Zudem hätte früher ein Bauer einen solchen Vorfall höchstens in seinem Bekanntenkreis erzählt. “Heute rennt jeder, dem so etwas ‘Ungeheuerliches’ wie der Angriff einer größeren Tierart passiert, zu Medien, Behörden und Jägern”, sagt der Experte. Eine Zunahme der Aggressivität halte er für unwahrscheinlich. “Man trifft sich nur öfter”, sagt er. Bei den Angriffen handele es sich um ein angeborenes Abwehrverhalten, betont auch Bairlein. Daran habe sich nichts geändert. Doch selbst von den Mäusebussarden, den am häufigsten gemeldeten “Angreifern”, gebe es verschwindend geringe Zahlen. “In Deutschland und angrenzenden Ländern gibt es zwischen 180.000 und 300.000 Brutpaare und es werden vielleicht fünf oder zehn ‘Angriffs’-Fälle pro Saison bekannt”, erklärt er.
Doch was tun, wenn ein Raubvogel tatsächlich aufdringlich wird? “Bussarde greifen fast immer von hinten an. Schon eine simple Kappe mit einem auf die Hinterseite gemalten Gesicht soll ausreichen, um diese Anflüge abzuwehren”, sagt Fiedler. Ausprobiert habe er diese Methode jedoch selber noch nicht. Ansonsten bleibe nur: “ducken und weitergehen”. Die unmittelbar verteidigten Brutreviere seien nicht groß. Deshalb könne man nach einem “Angriff” die Stellen meiden.
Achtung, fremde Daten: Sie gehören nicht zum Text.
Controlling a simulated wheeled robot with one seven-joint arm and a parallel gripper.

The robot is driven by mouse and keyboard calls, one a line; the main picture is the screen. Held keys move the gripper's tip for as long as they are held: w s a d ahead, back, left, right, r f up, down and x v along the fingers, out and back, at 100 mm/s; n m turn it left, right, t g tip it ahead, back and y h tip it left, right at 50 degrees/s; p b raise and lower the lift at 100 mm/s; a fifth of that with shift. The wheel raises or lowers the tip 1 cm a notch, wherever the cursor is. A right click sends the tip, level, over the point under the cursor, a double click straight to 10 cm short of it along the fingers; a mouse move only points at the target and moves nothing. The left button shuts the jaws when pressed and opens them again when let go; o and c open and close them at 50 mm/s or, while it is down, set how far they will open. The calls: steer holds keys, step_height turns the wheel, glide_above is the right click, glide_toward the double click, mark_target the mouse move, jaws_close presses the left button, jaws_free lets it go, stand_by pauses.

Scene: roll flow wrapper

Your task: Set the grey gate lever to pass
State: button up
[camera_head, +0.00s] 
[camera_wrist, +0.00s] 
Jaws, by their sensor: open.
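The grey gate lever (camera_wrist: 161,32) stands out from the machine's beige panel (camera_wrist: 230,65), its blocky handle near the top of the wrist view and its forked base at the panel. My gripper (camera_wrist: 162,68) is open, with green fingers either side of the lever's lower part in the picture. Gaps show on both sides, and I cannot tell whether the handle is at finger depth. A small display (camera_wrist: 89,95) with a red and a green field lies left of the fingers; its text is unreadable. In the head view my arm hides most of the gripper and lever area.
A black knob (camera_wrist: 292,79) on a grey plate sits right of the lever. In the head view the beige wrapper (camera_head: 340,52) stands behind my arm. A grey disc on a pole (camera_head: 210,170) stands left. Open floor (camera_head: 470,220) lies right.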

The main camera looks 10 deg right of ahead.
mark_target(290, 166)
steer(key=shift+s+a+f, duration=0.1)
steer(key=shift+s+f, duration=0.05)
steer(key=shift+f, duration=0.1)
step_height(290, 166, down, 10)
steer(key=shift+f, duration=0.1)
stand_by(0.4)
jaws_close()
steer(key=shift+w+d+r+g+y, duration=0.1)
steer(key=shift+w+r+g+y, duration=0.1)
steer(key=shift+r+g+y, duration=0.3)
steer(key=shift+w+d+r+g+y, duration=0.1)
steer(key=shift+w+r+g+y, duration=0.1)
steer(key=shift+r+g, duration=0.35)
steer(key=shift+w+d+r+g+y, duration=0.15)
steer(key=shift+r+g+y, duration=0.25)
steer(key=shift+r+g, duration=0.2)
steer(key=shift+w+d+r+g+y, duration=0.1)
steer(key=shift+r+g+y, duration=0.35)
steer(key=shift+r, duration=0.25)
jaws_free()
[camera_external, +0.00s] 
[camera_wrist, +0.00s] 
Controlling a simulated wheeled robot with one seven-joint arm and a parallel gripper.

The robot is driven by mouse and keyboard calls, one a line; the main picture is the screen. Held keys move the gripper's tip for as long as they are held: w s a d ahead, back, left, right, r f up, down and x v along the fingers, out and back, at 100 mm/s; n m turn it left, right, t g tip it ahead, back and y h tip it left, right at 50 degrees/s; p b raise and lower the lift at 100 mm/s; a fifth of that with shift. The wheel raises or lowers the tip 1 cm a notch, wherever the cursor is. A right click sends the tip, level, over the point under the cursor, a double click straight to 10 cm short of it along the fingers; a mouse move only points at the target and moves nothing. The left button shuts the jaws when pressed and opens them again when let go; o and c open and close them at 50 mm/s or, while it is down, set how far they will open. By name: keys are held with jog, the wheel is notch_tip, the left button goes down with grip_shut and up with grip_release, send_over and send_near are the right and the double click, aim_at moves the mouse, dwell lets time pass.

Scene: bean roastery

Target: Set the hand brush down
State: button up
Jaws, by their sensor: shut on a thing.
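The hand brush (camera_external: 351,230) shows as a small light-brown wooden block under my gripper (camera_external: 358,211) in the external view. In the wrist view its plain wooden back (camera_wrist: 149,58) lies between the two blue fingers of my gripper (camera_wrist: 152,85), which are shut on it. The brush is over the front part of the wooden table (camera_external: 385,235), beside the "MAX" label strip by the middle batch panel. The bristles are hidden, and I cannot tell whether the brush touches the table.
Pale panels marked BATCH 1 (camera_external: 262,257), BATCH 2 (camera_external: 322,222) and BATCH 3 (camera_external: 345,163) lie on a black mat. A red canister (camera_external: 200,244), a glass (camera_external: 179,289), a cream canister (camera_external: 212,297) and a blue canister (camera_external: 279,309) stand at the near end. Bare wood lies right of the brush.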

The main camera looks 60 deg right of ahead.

Wichtig sei auch, kleine “hilflose” Eulen – wie alle anderen Jungvögel – nicht anzufassen. Das fordere sofort den Zorn der Altvögel heraus. Auch auf Annäherungen, etwa für Fotos, an Jungtiere von größeren Vogelarten sollte verzichtet werden. “Übrigens gehen fast alle Anflüge unblutig aus”, beruhigt Fiedler. Meist erfolgten erst ein paar sehr niedrige Überfüge oder Umkreisungen des “Opfers” zur Drohung. Wer dann stur stehen bleibe, bekomme auch mal die Krallen zu spüren.